Stored data entries
--- Start ---

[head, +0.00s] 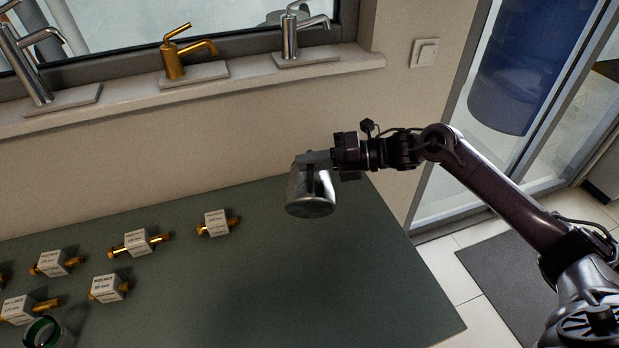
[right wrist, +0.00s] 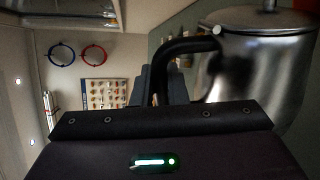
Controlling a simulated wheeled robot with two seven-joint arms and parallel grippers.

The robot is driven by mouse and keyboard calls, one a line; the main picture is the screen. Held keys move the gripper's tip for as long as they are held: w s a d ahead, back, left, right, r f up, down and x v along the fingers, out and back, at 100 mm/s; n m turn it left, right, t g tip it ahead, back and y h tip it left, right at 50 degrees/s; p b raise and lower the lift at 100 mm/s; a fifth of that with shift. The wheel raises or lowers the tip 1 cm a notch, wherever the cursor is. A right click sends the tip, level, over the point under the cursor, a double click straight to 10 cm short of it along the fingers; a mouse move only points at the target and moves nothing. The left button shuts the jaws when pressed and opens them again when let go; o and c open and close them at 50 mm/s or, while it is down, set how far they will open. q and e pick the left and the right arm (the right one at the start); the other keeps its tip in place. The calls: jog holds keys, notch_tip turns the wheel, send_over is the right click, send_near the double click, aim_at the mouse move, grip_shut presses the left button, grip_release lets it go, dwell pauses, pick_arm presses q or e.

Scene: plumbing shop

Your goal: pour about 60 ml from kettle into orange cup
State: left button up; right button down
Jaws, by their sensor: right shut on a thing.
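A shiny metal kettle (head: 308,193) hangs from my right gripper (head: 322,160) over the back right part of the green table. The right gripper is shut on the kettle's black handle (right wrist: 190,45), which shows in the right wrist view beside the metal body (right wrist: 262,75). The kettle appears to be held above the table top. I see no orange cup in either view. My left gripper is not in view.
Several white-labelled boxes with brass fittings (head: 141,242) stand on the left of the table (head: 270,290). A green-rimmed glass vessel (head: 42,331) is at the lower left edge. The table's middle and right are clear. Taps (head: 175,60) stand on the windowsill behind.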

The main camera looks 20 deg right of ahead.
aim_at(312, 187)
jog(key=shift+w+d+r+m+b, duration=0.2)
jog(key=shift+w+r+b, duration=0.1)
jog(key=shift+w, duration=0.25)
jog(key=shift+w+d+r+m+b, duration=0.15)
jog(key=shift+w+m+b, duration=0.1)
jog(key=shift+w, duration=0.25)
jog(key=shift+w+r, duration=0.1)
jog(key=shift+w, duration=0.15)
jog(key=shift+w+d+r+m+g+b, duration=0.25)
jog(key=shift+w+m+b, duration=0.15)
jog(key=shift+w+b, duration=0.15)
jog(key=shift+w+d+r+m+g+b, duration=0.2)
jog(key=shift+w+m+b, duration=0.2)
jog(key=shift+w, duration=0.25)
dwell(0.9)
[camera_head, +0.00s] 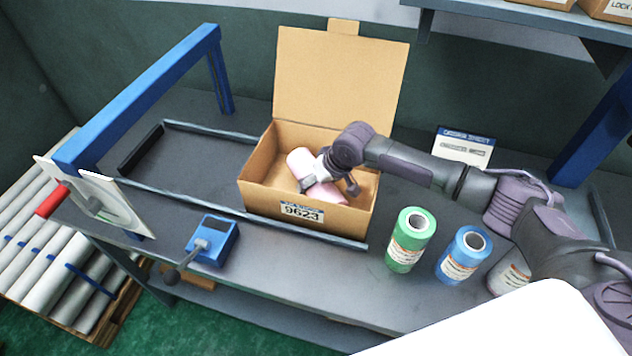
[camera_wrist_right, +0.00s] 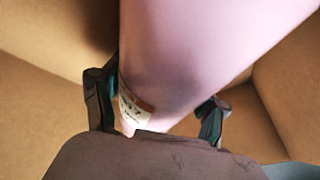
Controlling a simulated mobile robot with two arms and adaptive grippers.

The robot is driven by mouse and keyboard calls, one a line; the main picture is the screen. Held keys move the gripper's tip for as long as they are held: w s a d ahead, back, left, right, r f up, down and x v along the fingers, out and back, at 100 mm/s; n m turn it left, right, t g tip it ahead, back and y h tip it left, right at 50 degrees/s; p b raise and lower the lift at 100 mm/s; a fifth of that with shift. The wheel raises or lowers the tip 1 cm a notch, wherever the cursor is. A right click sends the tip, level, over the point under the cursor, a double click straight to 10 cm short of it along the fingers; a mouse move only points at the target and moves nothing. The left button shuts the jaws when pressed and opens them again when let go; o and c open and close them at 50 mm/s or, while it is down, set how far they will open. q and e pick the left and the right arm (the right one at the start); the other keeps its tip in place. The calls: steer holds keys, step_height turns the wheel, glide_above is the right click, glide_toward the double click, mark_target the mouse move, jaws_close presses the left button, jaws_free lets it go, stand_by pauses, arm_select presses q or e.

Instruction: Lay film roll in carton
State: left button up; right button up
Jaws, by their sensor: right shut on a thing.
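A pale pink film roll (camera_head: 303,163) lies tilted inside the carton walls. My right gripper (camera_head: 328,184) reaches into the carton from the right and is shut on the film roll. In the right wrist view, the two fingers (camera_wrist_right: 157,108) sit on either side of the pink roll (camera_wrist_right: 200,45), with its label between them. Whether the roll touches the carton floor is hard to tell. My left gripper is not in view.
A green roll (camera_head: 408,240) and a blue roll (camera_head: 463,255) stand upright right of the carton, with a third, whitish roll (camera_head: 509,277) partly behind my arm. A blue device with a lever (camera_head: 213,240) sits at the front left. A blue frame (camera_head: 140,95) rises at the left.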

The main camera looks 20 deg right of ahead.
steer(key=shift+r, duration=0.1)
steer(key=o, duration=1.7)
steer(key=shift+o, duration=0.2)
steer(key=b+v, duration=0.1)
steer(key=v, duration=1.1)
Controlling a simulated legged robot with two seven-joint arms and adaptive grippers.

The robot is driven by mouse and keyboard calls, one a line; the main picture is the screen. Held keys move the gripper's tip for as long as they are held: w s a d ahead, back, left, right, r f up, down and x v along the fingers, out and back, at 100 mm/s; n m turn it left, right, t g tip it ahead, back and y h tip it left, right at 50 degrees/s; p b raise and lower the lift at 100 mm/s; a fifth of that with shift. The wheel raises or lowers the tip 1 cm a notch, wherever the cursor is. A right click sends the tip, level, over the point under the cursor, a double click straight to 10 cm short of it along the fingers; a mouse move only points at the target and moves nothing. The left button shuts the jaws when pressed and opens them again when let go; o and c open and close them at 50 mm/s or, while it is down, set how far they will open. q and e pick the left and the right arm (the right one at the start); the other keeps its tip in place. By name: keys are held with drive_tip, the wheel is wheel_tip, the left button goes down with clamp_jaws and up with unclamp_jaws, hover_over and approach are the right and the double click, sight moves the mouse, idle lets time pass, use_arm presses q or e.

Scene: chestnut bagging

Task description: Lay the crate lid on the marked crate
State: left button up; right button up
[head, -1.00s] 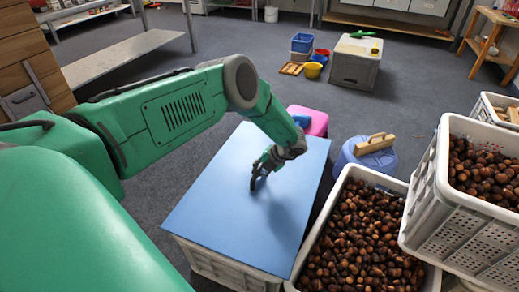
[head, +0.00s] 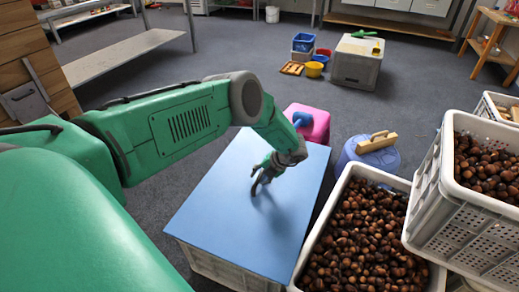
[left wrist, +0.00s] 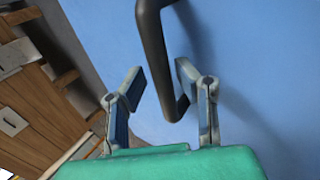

--- End ---

AIM OF THE EXERCISE:
Print exactly the lines from the one containing "pick_arm presses q or e." to the one containing "State: left button up; right button down", both included, and nothing else.

EXPECTED ANSWER:
The robot is driven by mouse and keyboard calls, one a line; the main picture is the screen. Held keys move the gripper's tip for as long as they are held: w s a d ahead, back, left, right, r f up, down and x v along the fingers, out and back, at 100 mm/s; n m turn it left, right, t g tip it ahead, back and y h tip it left, right at 50 degrees/s; p b raise and lower the lift at 100 mm/s; a fifth of that with shift. The wheel raises or lowers the tip 1 cm a notch, wherever the cursor is. A right click sends the tip, level, over the point under the cursor, a double click straight to 10 cm short of it along the fingers; a mouse move only points at the target and moves nothing. The left button shuts the jaws when pressed and opens them again when let go; o and c open and close them at 50 mm/s or, while it is down, set how far they will open. q and e pick the left and the right arm (the right one at the start); the other keeps its tip in place. The calls: jog holds keys, notch_tip turns the wheel, send_over is the right click, send_near the double click, aim_at the mouse move, grip_shut presses the left button, grip_release lets it go, dwell pauses, pick_arm presses q or e.

Scene: plumbing shop

Your goal: pour about 60 ml from kettle into orange cup
State: left button up; right button down

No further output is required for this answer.